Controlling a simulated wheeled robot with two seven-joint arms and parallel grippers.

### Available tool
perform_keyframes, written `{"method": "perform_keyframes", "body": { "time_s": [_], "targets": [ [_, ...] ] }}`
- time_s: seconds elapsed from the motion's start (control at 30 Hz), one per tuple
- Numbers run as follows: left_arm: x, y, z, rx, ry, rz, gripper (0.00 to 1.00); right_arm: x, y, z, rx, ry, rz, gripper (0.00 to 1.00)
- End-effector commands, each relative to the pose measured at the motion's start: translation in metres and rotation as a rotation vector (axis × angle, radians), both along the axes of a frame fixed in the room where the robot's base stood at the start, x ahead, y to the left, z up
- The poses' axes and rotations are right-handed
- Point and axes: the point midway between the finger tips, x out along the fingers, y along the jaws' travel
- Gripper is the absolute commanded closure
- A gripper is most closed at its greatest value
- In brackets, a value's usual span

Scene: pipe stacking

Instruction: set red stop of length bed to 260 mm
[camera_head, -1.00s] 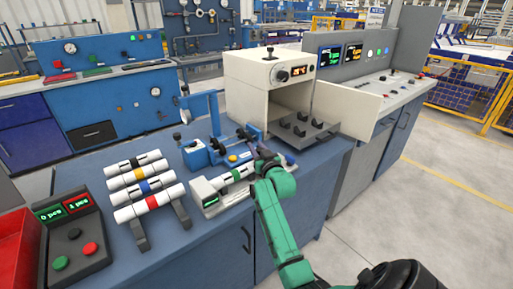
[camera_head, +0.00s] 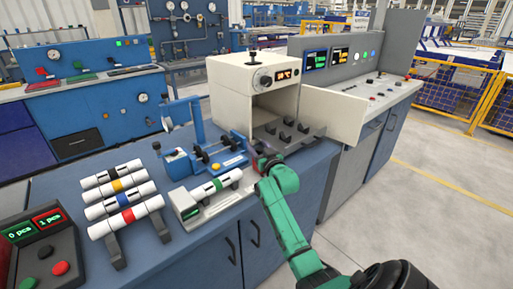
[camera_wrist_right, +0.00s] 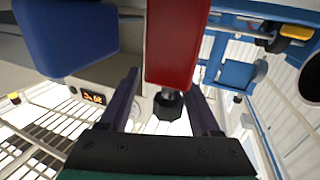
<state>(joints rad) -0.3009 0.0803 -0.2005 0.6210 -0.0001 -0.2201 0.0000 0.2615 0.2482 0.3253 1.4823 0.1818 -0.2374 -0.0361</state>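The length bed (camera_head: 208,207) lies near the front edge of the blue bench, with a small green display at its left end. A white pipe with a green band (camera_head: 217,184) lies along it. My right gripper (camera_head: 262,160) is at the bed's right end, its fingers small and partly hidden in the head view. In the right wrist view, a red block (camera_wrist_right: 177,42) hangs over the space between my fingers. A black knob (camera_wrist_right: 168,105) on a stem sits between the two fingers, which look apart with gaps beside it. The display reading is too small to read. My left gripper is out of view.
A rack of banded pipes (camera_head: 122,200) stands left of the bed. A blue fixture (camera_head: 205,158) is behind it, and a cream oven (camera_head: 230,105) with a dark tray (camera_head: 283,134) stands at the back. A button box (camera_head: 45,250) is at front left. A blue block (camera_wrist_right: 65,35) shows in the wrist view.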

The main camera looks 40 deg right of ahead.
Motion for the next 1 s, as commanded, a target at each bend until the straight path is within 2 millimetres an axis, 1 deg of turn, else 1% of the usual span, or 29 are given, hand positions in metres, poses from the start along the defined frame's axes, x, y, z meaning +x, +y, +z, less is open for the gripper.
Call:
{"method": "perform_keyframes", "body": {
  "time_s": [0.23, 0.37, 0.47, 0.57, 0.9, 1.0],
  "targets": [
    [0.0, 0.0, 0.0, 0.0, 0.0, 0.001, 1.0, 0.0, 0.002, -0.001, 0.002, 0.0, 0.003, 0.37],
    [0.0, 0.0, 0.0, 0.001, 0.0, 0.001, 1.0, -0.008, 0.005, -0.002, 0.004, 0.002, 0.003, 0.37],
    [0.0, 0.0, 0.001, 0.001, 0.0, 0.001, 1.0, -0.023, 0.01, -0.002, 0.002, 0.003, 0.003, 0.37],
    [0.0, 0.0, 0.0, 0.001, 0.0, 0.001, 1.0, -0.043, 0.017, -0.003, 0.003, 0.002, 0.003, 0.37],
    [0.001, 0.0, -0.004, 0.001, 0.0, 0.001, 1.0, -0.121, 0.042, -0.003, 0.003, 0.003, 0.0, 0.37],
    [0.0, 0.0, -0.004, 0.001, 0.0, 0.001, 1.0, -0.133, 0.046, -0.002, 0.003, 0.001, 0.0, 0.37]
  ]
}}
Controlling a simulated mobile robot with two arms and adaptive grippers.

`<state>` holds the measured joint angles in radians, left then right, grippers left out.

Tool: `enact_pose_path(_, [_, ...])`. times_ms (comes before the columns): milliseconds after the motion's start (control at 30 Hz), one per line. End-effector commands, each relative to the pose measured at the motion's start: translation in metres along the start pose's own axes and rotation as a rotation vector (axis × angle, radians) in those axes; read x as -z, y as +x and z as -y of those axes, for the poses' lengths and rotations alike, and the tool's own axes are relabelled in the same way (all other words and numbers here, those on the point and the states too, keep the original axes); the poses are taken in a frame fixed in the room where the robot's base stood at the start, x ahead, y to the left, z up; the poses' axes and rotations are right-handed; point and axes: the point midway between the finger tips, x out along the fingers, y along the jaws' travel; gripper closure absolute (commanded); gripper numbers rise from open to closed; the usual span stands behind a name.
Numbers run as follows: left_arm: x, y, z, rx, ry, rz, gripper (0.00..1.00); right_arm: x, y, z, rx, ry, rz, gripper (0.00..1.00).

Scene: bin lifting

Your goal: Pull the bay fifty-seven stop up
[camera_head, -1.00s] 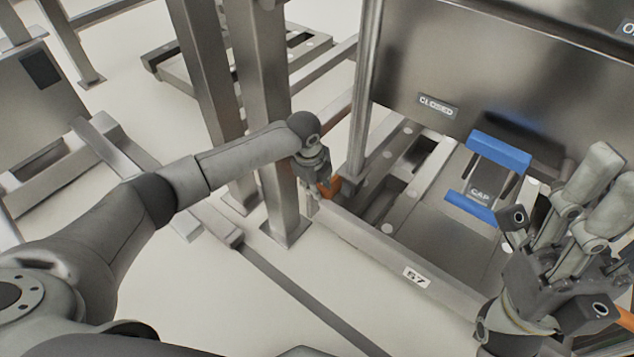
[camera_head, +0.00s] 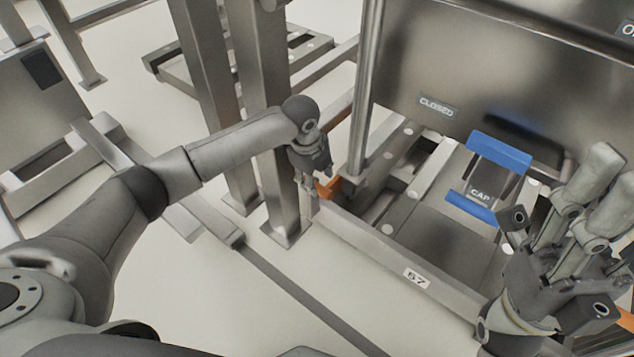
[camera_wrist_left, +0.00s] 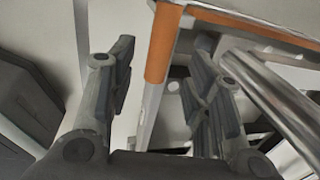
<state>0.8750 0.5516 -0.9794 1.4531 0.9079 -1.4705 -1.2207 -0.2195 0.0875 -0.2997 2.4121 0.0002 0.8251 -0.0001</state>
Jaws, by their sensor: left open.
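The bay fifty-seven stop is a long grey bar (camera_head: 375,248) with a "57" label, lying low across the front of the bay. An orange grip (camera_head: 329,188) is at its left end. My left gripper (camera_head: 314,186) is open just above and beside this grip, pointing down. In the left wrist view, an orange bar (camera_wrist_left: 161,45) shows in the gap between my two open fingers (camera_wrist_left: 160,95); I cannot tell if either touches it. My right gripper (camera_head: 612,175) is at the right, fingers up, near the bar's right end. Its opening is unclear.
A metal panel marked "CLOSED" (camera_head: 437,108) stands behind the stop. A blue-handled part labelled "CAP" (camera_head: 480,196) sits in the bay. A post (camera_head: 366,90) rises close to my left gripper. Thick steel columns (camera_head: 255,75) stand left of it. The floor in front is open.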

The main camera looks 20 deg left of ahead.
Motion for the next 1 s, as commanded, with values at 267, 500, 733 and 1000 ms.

^^^^^^^^

Quote exactly what appears from the line containing "- In brackets, a value's usual span" through the line containing "[camera_wrist_right, +0.00s]", both included, except for the pictures, and nothing more.

FINAL RESULT:
- In brackets, a value's usual span

Scene: pipe stacking

Instruction: set red stop of length bed to 260 mm
[camera_head, -1.00s] 
[camera_head, +0.00s] 
[camera_wrist_right, +0.00s] 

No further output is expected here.